Et c’est là que Jim est allé. Il a rejoint le SWP en 1957. Il aimait parler de sa collaboration avec Murry Weiss, un vieux cadre du SWP, qui avait joué un rôle central dans le regroupement du parti avec le Groupe de gauche. Ce regroupement allait mener à la fondation de la Young Socialist Alliance (YSA), l’organisation de jeunesse du SWP. Le camarade Robertson et d’autres anciens dirigeants du Groupe, Shane Mage et Tim Wohlforth, devinrent des dirigeants de la YSA. D’après Jim ils voyaient le SWP comme une sorte de société commémorative de la mémoire de Trotsky, mais il pensait qu’il « préférait faire partie d’une société commémorative de Trotsky honorable et insignifiante » plutôt que de rester avec Shachtman.

Le SWP, la RT et la Révolution cubaine

Lorsque Jim adhéra au SWP, celui-ci était déjà plus ou moins vidé de sa substance, essentiellement du fait de l’impact de la stagnation et de la répression pendant la chasse aux sorcières anticommuniste des années 1950. Comme le SWP, pendant des années, n’avait eu que peu ou pas d’impact sur la société, le programme trotskyste avait de plus en plus perdu son sens aux yeux d’une bonne partie de ses dirigeants. Le SWP cherchait quelque chose à quoi s’accrocher, et il le trouva dans la Révolution cubaine dirigée par Fidel Castro, dont la guérilla petite-bourgeoise prit le pouvoir à La Havane en 1959 et dont le gouvernement expropria la bourgeoisie cubaine en 1960-1961. Jim racontait souvent que Morris Stein, un dirigeant de longue date du SWP, avait déclaré avec enthousiasme que la Révolution cubaine était la meilleure qu’il verrait dans sa vie.

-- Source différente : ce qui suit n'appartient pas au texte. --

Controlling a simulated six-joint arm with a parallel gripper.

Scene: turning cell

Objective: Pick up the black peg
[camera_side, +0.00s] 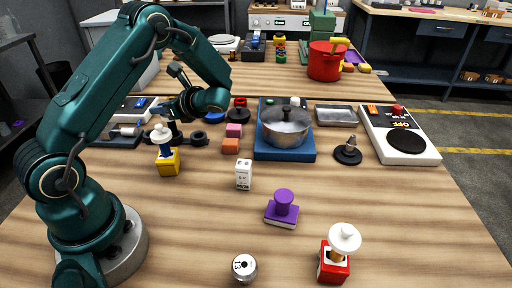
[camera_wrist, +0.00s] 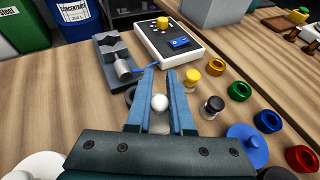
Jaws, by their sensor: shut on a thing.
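My gripper (camera_wrist: 160,92) has its two blue-grey fingers closed around a small piece with a white round knob (camera_wrist: 159,102). The piece's lower part is pale and mostly hidden between the fingers. A black-topped peg (camera_wrist: 212,105) with a light lower part stands to the right of the fingers in the wrist view, apart from them. In the side view my gripper (camera_side: 172,108) is low over the left part of the table. Dark parts beneath it are too small to tell apart there.
Coloured rings, such as a green ring (camera_wrist: 239,91), lie right of the gripper. A grey vise (camera_wrist: 117,57) and a white control box (camera_wrist: 172,46) stand beyond it. A yellow-based figure (camera_side: 167,162) stands close in front. A pot (camera_side: 286,130) sits on a blue plate farther right.

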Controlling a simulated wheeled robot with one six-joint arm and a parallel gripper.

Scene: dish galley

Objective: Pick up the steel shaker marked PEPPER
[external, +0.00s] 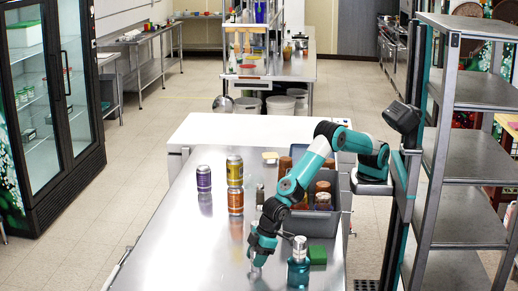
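A small grey-metal shaker-like item (260,194) stands upright on the steel counter (185,245), left of a grey bin. It may be the pepper shaker, but no marking is readable at this size. My gripper (256,268) points down low over the near part of the counter, in front of that item and well apart from it. The fingertips are pale and small, so I cannot tell whether they are open or shut, or whether anything is between them.
A teal bottle with a grey cap (298,268) and a green block (318,254) stand just right of my gripper. A grey bin (322,224) holds brown-topped jars. Purple (204,178), yellow (235,170) and orange (236,201) cans stand further left. The counter's near left is clear.

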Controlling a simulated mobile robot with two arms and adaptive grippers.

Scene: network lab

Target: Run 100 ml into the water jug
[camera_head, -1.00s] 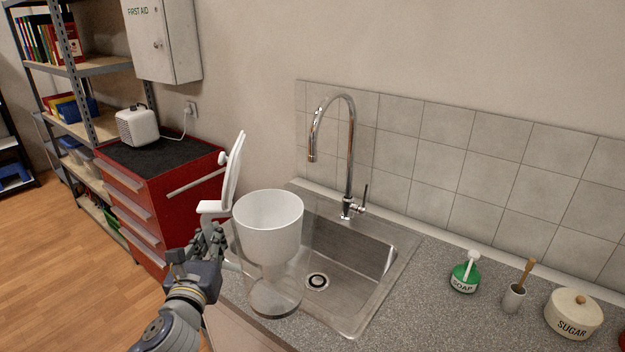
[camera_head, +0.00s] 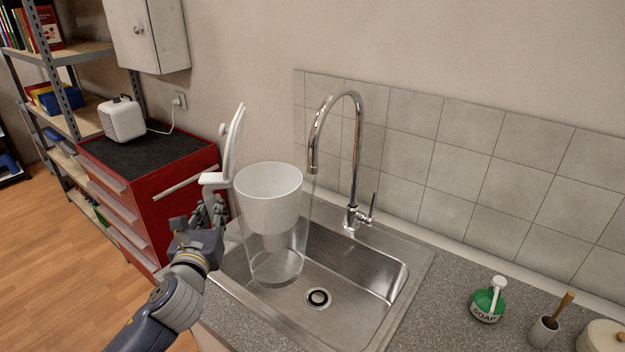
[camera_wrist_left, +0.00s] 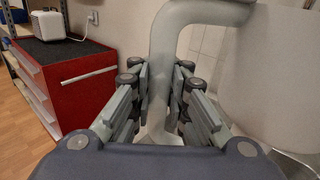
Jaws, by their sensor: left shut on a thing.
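The water jug (camera_head: 287,250) is a clear pitcher with a white funnel insert (camera_head: 268,203) and a white lid (camera_head: 234,145) that stands open on the left. My left gripper (camera_head: 212,216) is shut on its handle; the left wrist view also shows the pale handle (camera_wrist_left: 163,100) between the fingers. The jug is upright over the left part of the sink basin (camera_head: 365,278). The chrome tap (camera_head: 355,150) arches behind it, with its spout (camera_head: 312,167) just right of the funnel's rim. The lever (camera_head: 374,206) points up. I cannot tell whether water runs. My right gripper is out of view.
A soap bottle (camera_head: 488,299), a brush holder (camera_head: 543,331) and a pale pot (camera_head: 604,336) stand on the counter (camera_head: 445,315) at right. A red tool cabinet (camera_head: 165,190) is left of the sink. The tiled wall (camera_head: 450,150) is close behind the tap.

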En qualifiant Fidel Castro de « marxiste inconscient », la direction du SWP jetait aux orties à la fois le rôle central de la classe ouvrière et la nécessité d’un parti d’avant-garde léniniste pour diriger la lutte pour le pouvoir du prolétariat. En 1960, Shane Mage écrivit un document d’opposition, intitulé « La révolution cubaine et la théorie marxiste », cosigné par Robertson et Wohlforth. Dans une présentation donnée en 2014, « La RT à sa conception », Jim expliquait que, comme ils étaient tous de nouveaux venus dans le SWP, il ne pensait pas que ce document aurait beaucoup d’impact. Mais ils étaient aussi les dirigeants de l’organisation de jeunesse du SWP, et en janvier 1961 la direction du parti organisa un plénum sur la question cubaine. Jim racontait que « le but était de nous rappeler à l’ordre, de nous stopper. Ils ont frappé dur. Nous ne nous sommes pas rétractés. Au lieu de cela, nous avons convoqué une réunion de fraction » (Marxist Studies for Cadre Education no 10, juin 2018). C’est ainsi que naquit la Revolutionary Tendency dans le SWP.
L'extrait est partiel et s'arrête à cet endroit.